Alexey Vedev, Head of Financial Studies Department of the Gaidar Institute, sized up prospects of domestic economy in an interview with ”Kommersant.
The current Russian crisis is fundamentally different from previous ones. This time it is not related to the problems of the global economy, but resulted from coordinated impact of Western countries. The Bank of Russia analysts note that "Russian economy faced strong negative supply shocks: restrictions on receiving and paying for imported raw materials, supplies and components, as well as on the supply of finished goods and delays in receiving payment. The latter are both about export deliveries and deliveries to the domestic market".
 “The situation is changing quite rapidly: while recently it seemed that businesses would not be able to withstand the challenges faced by the economy, today about 50 retail chains have announced the resumption of their activities in Russia, albeit under different names. This is a successful example of resisting sanctions,” said Alexey Vedev. 
The expert identified three scenarios for countering sanctions pressure. The first option is to put everything in the hands of business. The second is to promote exports at a discount while accepting imports at a mark-up. The third scenario could be developed if Russia experiences difficulties with import substitution and an acute shortage of components and investment. “If we follow the first and second models, we expect a drop in GDP of about 9-11% and investments will fall by 14-17%. However, there is no particular inflationary threat. The acceleration of inflation was largely due to a sharp ruble fall and a rush in demand for goods based on fear of their disappearance. Now, amid falling household incomes, inflation will slow down. We will probably face inflation at 4-6% by the end of the year,” he forecasted.
The government is actively trying to cushion the impact of sanctions on the economy, having presented an anti-crisis program amounting to Rb 8 trillion. Alexey Vedev considers such support to be quite logical.
  “The role of the state is really growing in a crisis, especially when the crisis is atypical,” he agreed. The state has a safety cushion in terms of National Wealth Fund and reserve balances that have not been frozen. Now it is rightful to talk about a fiscal stimulus policy, run a deficit budget by raising spending and supporting businesses and households. However, in his opinion, there are no inflation risks with the economy monetary pumping, as the incomes of both the households and businesses will obviously be limited. 

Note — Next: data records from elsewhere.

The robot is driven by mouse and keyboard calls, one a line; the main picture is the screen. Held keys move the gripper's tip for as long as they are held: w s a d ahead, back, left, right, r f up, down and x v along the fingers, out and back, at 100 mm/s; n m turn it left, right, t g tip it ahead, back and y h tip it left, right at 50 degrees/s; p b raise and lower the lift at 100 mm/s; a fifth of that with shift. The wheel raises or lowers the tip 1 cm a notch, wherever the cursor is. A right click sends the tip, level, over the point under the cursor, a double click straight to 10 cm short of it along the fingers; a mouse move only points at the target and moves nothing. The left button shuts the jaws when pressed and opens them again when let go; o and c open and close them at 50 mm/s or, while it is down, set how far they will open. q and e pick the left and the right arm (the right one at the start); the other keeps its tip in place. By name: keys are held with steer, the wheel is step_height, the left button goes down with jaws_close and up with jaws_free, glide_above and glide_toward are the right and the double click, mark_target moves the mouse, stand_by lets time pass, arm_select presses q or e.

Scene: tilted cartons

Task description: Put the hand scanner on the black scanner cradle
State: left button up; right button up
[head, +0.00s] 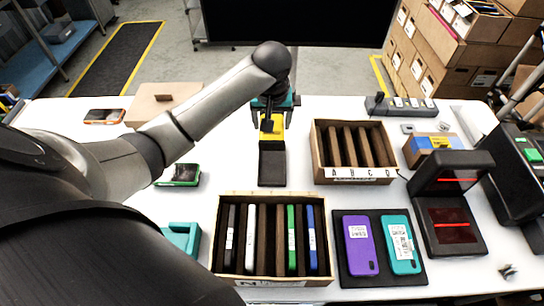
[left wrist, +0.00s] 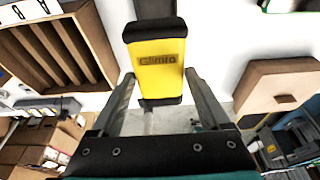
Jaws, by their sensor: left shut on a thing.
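The hand scanner (head: 271,130) is yellow with black ends. My left gripper (head: 272,108) is at its far end in the head view. In the left wrist view the yellow scanner (left wrist: 158,68) lies between the two fingers of my left gripper (left wrist: 160,82), which is shut on it. The black scanner cradle (head: 272,165) stands on the white table, directly in front of the scanner in the head view. A black part also shows beyond the scanner in the left wrist view. I cannot tell whether the scanner touches the cradle. My right gripper is not in view.
A slotted carton (head: 223,275) holding several devices stands nearest. Another slotted carton (head: 317,150) is right of the cradle. A black tray (head: 378,280) holds a purple and a teal device. A green-edged device (head: 178,175) lies left, with clear table between it and the cradle.

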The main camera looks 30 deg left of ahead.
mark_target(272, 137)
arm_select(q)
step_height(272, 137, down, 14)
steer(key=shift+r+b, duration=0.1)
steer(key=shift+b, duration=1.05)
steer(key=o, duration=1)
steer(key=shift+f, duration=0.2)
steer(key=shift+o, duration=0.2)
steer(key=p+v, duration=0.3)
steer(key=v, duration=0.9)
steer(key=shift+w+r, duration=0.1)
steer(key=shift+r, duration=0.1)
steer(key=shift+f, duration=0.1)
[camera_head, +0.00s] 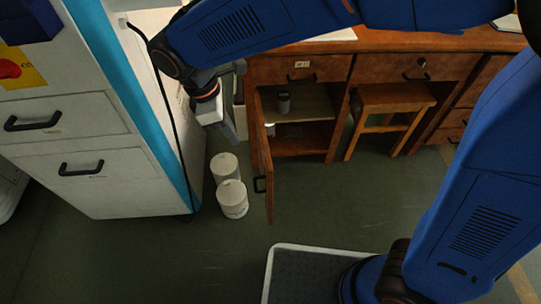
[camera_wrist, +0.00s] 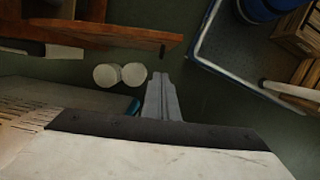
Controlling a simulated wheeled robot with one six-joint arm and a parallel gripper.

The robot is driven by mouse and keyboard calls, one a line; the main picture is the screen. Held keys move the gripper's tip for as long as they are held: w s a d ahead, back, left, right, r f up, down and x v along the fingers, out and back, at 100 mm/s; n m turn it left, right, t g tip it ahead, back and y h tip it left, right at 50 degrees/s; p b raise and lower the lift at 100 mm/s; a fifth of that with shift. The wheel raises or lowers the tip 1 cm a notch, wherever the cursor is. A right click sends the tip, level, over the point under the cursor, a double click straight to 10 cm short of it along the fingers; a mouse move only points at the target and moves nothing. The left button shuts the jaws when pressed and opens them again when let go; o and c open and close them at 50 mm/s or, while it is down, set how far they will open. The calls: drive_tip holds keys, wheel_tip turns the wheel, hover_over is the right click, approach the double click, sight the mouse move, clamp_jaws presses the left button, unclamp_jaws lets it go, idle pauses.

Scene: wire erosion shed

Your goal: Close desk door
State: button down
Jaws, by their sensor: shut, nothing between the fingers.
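The wooden desk (camera_head: 385,42) stands at the back in the head view. Its door (camera_head: 263,160) is hinged at the left side of the open compartment and stands swung out toward me. The dark door handle (camera_head: 259,184) is near its free edge. A brown panel that looks like the door (camera_wrist: 110,36) shows at upper left in the wrist view. My gripper (camera_head: 229,134) is left of the door, above the floor and apart from the door. In the wrist view my gripper's grey fingers (camera_wrist: 158,80) are together and empty.
Two white canisters (camera_head: 232,199) stand on the floor left of the door. A white machine cabinet (camera_head: 85,150) with drawers bounds the left. A wooden stool (camera_head: 392,98) is under the desk.

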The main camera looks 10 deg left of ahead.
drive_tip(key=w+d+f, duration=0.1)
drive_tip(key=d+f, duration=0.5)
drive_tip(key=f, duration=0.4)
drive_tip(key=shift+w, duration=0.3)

According to Alexey Vedev, the first thing to do in the current situation is to maintain stability and support the "tone" of business. “In the short term, the key task is to ensure economic and food security, as well as uninterrupted supplies of critical components,” says the Gaidar Institute expert.
In the medium and long term, the globalization issue needs to be addressed, argues Alexey Vedev. “Either we will develop our own production and produce worse and more expensive goods, or we will somehow try to diffuse the impact of sanctions and return to the international division of labor. Under sanctions, the key task is also to develop the private economy, the expert added. Up until now, we have seen the sluggishness of state-owned enterprises, which were almost immediately hit by sanctions; they are less efficient than the private sector during the crisis.”
Analysts at the Bank of Russia, commenting on the consequences of disrupting the usual economic ties with Western companies, predict a long and significant economic downturn with the expected “structural transformation” of the Russian economy.
"Structural transformation will mean the simplification of the economy, and it will be a forced measure. In the course of the recent history we have been moving towards cooperation and globalization, as it is more efficient, better quality, cheaper. If we produce everything ourselves, finished products will undoubtedly be greatly simplified. Let me give you an example of Moskvich, from which no one expects a breakthrough in car production. However, for further predictions, the following question requires a response: are we retreating from the global economy or shall we still support international cooperation?”-concluded Alexey Vedev.